DPRD Bengkulu Ajukan Hak Interpelasi Terhadap Gubernur

Pengajuan hak interpelasi terhadap Gubernur Bengkulu terkait izin transit bongkar muat pengapalan batu bara di wilayah perairan Samudra Hin

oleh Yuliardi Hardjo Putro diperbarui 02 Jun 2015, 06:28 WIB
Diterbitkan 02 Jun 2015, 06:28 WIB
Hak Interpelasi DPRD Bengkulu
Juru bicara pengusul interpelasi terhadap Gubernur Bengkulu membacakan rekomendasi usulan itu dalam sidang paripurna DPRD Provinsi Bengkulu. (Liputan6.com/Yuliardi Hardjo)

Liputan6.com, Bengkulu - Gubernur Bengkulu Junaidi Hamsyah bakal diinterpelasi oleh DPRD Provinsi Bengkulu terkait transhipment atau izin transit bongkar muat pengapalan batu bara di wilayah perairan Samudra Hindia.

Pantauan Liputan6.com, sebanyak 33 dari 45 orang anggota DPRD Provinsi Bengkulu dan 7 Fraksi menandatangani usulan hak interpelasi atau hak bertanya yang dibacakan dalam rapat paripurna kedua masa sidang II tahun 2015.

Angka ini memastikan usulan interpelasi tersebut bakal mulus dan akan masuk tahapan pemanggilan gubernur secara terbuka dan kewajiban menjawab pertanyaan para anggota DPRD terkait materi interpelasi.

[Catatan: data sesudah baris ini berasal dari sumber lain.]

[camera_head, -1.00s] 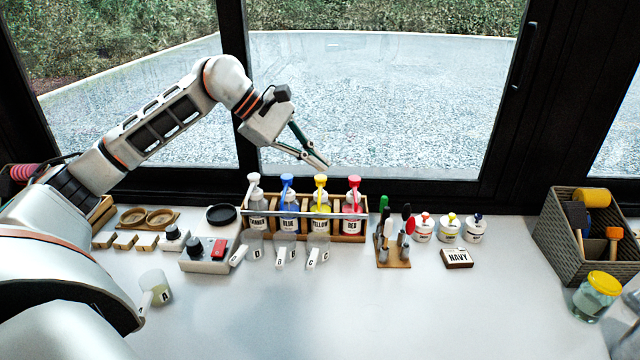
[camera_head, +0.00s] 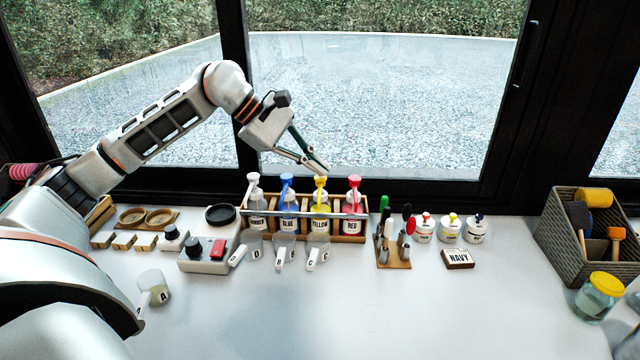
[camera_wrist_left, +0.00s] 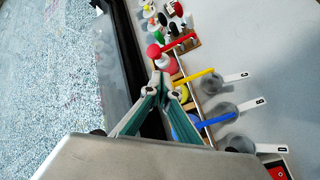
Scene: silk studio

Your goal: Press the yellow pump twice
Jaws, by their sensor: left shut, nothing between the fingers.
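The yellow pump (camera_head: 320,182) tops the bottle labelled YELLOW (camera_head: 320,204) in the wooden rack, between the blue pump (camera_head: 287,181) and the red pump (camera_head: 354,182). My left gripper (camera_head: 325,172) is shut and empty, its tips just above the yellow pump. I cannot tell whether they touch it. In the left wrist view the gripper's fingers (camera_wrist_left: 163,90) come together over the pump. The yellow spout (camera_wrist_left: 195,77) shows beside them, and the pump's top is largely hidden. A clear cup labelled C (camera_head: 318,243) stands in front of the yellow bottle. My right gripper is not in view.
The wooden rack (camera_head: 376,237) also holds a white-pumped bottle (camera_head: 257,204). Cups B and D stand in front of it.

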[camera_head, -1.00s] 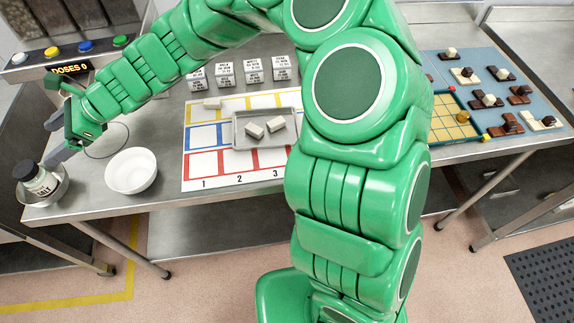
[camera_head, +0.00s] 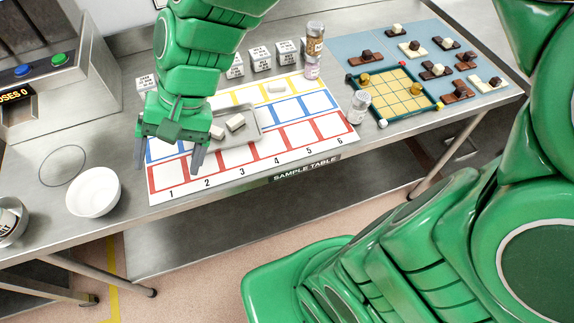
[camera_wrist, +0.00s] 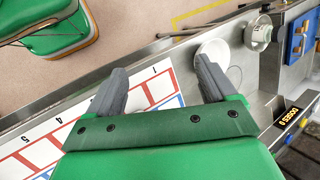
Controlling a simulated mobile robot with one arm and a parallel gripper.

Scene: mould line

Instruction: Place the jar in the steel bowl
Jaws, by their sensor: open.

Juru bicara pengusul interpelasi, Jonaidi SP mengatakan, aktivitas transit batu bara atau transhipment yang dilakukan oleh para pelaku usaha ekspor barang tambang di Bengkulu yang terindikasi merusak lingkungan dan rawan permainan mafia ekspor itu didasarkan pada surat pemerintah Provinsi Bengkulu nomor 552.1/186/VII/2015 tertanggal 15 April 2015 yang ditandatangani Plt Sekda Provinsi Bengkulu Drs Sumardi atas nama gubernur itu bersifat segera dan memberikan rekomendasi izin transhipment batubara di perairan Samudra Hindia khususnya di dekat Pulau Tikus.

"Surat itu bertentangan dengan Perda Nomor 5 Tahun 2013 khususnya Pasal 99 ayat 3, berbunyi setiap pemegang Izin Usaha Pertambangan (IUP) dilarang melakukan transhipment kecuali dalam keadaan darurat dan atau dengan persetujuan atau rekomendasi gubernur. Keputusan memberikan izin itu sangat bertentangan dengan perda," jelas Jonaidi di Bengkulu, Senin (1/6/2015).

Surat yang ditandatangani Plt Sekda atas nama gubernur itu, imbuh Jonaidi, tidak mungkin dilakukan tanpa sepengetahuan gubernur. Gubernur pun harus bertanggung jawab di hadapan sidang paripurna DPRD.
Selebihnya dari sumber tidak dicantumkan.